A differenza dell’incontro con i Talebani dello scorso novembre a Mosca, in questa occasione al tavolo negoziale non c’erano rappresentanti del governo russo, che ha lavorato dietro le quinte. Che vi sia un interesse di Mosca nella gestione del dopo guerra afghano è fuori di dubbio e una notizia secondaria aiuta a capire il quadro: il ministro degli esteri Lavrov ha appena garantito alla sua controparte tagica che la Russia aiuterà la modernizzazione dell’esercito di Dushanbe. Se è vero – come sostiene Voice of America – che in Tagikistan stazionano 7mila soldati russi, Mosca sta tentando – con successo – di riappropriarsi del controllo dell’intera Asia centrale post sovietica. L’Afghanistan è un tassello ineludibile. È una questione di geopolitica pura. Chi controlla l’Afghanistan non controlla tanto o soltanto le rotte commerciali centroasiatiche o, se si vuole, parte della vecchia via della Seta. Controlla tutti i suoi vicini e non solo. Per la Russia riappropriarsi dell’influenza in Afghanistan è vitale per contenere l’avanzata americana. E così per Teheran: se gli Usa otterranno di conservare delle basi militari, l’Iran resterà vulnerabile a un attacco Usa.

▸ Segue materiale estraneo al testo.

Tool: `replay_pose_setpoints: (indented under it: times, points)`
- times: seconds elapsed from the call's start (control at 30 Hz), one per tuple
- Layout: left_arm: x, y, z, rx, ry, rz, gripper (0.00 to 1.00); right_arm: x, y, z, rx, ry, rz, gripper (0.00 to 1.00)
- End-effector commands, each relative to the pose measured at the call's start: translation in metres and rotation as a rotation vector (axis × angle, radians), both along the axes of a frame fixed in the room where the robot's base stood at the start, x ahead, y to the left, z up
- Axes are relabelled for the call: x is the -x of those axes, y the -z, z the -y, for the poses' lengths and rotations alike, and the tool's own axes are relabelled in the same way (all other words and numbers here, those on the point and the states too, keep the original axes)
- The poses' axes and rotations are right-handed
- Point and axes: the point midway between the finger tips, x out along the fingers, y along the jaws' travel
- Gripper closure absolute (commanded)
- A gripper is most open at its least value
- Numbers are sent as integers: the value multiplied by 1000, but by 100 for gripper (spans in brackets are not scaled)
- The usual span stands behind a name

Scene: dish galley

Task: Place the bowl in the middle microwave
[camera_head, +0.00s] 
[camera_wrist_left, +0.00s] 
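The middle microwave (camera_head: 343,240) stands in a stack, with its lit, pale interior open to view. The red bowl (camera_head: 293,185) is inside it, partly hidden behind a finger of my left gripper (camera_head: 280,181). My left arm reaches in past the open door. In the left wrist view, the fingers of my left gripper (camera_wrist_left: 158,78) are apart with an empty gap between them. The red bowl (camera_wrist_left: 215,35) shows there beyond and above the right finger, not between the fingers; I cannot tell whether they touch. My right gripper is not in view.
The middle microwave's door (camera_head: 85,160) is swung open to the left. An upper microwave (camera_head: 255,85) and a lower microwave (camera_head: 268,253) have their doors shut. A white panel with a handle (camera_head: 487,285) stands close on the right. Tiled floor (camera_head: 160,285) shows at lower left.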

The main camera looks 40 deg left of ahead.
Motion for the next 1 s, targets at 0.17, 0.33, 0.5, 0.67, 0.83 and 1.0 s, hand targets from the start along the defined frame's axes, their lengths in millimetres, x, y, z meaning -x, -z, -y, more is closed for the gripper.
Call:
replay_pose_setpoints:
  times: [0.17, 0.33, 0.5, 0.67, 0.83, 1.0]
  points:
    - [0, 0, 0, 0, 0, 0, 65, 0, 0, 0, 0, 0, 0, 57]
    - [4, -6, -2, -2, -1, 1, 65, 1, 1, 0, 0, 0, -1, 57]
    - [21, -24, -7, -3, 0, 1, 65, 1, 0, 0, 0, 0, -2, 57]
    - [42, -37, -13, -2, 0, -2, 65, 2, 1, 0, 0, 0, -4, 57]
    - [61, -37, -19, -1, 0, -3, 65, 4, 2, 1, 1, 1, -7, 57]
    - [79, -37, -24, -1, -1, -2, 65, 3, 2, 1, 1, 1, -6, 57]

Per Pakistan e India invece, l'Afghanistan è la pietra angolare di una strategia militare in caso di guerra tra le due ex sorelle. Anche per i Saud e gli emirati (forziere dei soldi afgani di ogni colore) Kabul è importante: è il Paese sunnita per eccellenza alle porte del mondo indù e una barriera all'espansione sciita e russa. Per la Cina, è invece un polo strategico nella corsa della One belt One road. Insomma ogni giocatore occulto ha la sua agenda e l’Afghanistan è il vaso di coccio. Senza un accordo tra tutti questi soggetti, la pace resterà una chimera. E l’Europa? Per ora l’unica azione politica è stata decidere il rimpatrio degli afgani. E offrirsi come garante di un eventuale accordo di pace. Per il resto la sua voce è schiacciata dall’attivismo russo americano. Come quella dell’Onu.